■ **Goal of the exercise**
In the material below, list every line carrying the string "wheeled".

■ **The data**
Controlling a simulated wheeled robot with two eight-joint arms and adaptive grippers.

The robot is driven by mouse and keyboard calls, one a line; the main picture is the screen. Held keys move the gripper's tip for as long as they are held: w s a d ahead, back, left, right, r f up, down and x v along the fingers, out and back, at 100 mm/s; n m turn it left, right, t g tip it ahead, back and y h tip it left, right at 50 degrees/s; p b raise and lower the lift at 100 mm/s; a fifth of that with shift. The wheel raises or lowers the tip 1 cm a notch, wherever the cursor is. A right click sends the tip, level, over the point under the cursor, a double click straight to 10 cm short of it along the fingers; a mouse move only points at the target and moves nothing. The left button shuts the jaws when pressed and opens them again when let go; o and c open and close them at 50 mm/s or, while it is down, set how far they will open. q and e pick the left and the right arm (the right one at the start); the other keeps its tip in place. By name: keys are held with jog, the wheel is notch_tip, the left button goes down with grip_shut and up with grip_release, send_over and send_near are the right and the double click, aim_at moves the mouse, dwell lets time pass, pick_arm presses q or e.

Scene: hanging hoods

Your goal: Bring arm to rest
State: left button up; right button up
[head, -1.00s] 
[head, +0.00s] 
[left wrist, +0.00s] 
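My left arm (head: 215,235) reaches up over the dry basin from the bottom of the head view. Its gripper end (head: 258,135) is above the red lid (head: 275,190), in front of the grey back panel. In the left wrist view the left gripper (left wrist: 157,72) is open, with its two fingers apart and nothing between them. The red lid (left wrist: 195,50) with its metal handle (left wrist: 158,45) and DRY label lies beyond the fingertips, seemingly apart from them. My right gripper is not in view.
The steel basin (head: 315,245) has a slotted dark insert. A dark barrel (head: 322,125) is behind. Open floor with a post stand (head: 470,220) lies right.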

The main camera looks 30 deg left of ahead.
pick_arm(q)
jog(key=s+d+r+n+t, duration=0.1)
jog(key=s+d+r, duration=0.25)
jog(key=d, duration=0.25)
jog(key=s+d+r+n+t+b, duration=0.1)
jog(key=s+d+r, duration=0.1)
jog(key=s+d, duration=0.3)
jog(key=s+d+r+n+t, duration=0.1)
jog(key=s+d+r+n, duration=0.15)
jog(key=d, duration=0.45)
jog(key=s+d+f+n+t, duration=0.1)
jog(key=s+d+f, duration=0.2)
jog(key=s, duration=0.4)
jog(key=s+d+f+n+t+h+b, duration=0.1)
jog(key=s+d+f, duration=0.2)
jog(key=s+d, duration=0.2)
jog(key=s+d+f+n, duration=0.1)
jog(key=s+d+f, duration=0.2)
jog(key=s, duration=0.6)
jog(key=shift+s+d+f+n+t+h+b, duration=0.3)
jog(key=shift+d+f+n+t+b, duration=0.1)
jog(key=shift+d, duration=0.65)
---
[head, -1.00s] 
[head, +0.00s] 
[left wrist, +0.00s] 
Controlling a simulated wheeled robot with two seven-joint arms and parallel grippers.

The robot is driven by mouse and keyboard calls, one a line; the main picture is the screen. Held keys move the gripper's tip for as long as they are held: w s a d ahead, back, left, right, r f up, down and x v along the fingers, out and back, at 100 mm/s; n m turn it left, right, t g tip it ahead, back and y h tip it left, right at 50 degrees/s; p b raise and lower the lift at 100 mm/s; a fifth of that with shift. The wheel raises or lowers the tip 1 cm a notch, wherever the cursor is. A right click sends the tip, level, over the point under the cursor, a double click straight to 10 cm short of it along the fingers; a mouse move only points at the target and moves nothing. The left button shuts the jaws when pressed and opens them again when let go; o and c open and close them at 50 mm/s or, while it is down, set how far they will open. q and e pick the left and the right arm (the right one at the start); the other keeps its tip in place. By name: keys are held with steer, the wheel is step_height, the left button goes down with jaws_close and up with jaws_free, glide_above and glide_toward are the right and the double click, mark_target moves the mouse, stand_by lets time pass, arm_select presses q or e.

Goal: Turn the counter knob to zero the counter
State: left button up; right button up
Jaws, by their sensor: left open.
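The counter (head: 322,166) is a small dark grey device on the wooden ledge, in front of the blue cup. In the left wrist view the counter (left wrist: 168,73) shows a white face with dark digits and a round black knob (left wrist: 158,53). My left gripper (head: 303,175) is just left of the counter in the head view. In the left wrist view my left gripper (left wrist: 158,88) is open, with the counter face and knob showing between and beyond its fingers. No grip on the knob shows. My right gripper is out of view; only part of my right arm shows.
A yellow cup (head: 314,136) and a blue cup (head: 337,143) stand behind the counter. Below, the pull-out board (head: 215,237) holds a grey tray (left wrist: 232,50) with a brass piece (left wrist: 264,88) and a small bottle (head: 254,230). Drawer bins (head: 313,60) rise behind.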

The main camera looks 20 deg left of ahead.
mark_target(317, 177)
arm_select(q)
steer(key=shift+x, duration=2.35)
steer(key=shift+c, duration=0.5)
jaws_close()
...
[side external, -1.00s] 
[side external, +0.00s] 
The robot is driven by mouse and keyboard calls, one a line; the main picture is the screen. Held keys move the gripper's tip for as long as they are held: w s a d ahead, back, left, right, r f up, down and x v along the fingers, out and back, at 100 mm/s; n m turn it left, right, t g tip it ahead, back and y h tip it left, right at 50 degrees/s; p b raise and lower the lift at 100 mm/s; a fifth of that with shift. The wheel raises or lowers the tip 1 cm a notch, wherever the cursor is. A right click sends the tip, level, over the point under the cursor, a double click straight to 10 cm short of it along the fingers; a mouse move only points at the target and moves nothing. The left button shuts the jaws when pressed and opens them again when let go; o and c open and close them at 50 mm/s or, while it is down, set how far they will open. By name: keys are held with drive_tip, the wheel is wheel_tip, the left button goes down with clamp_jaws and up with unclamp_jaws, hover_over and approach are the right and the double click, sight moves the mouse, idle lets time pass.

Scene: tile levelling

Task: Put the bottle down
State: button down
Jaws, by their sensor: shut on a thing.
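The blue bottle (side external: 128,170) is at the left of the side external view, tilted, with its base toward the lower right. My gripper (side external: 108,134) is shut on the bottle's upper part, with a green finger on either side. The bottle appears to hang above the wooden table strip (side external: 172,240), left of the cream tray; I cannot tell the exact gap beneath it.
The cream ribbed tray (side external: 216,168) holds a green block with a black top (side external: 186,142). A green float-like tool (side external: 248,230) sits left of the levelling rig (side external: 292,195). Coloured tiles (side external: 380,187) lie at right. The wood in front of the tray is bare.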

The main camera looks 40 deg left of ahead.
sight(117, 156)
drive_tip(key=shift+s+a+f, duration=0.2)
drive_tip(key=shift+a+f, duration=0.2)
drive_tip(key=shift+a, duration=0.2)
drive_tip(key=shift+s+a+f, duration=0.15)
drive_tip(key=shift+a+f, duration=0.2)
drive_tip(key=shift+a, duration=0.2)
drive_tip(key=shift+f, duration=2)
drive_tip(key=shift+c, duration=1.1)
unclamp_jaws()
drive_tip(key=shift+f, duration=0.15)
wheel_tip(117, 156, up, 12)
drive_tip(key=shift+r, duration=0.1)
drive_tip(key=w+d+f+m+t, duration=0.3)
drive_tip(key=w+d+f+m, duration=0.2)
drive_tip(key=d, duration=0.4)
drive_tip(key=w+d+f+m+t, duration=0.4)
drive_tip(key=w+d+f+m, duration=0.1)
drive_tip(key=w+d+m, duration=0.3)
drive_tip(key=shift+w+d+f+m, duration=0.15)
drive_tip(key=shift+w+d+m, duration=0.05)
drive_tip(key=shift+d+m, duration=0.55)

■ **Completed task**
Controlling a simulated wheeled robot with two eight-joint arms and adaptive grippers.
Controlling a simulated wheeled robot with two seven-joint arms and parallel grippers.

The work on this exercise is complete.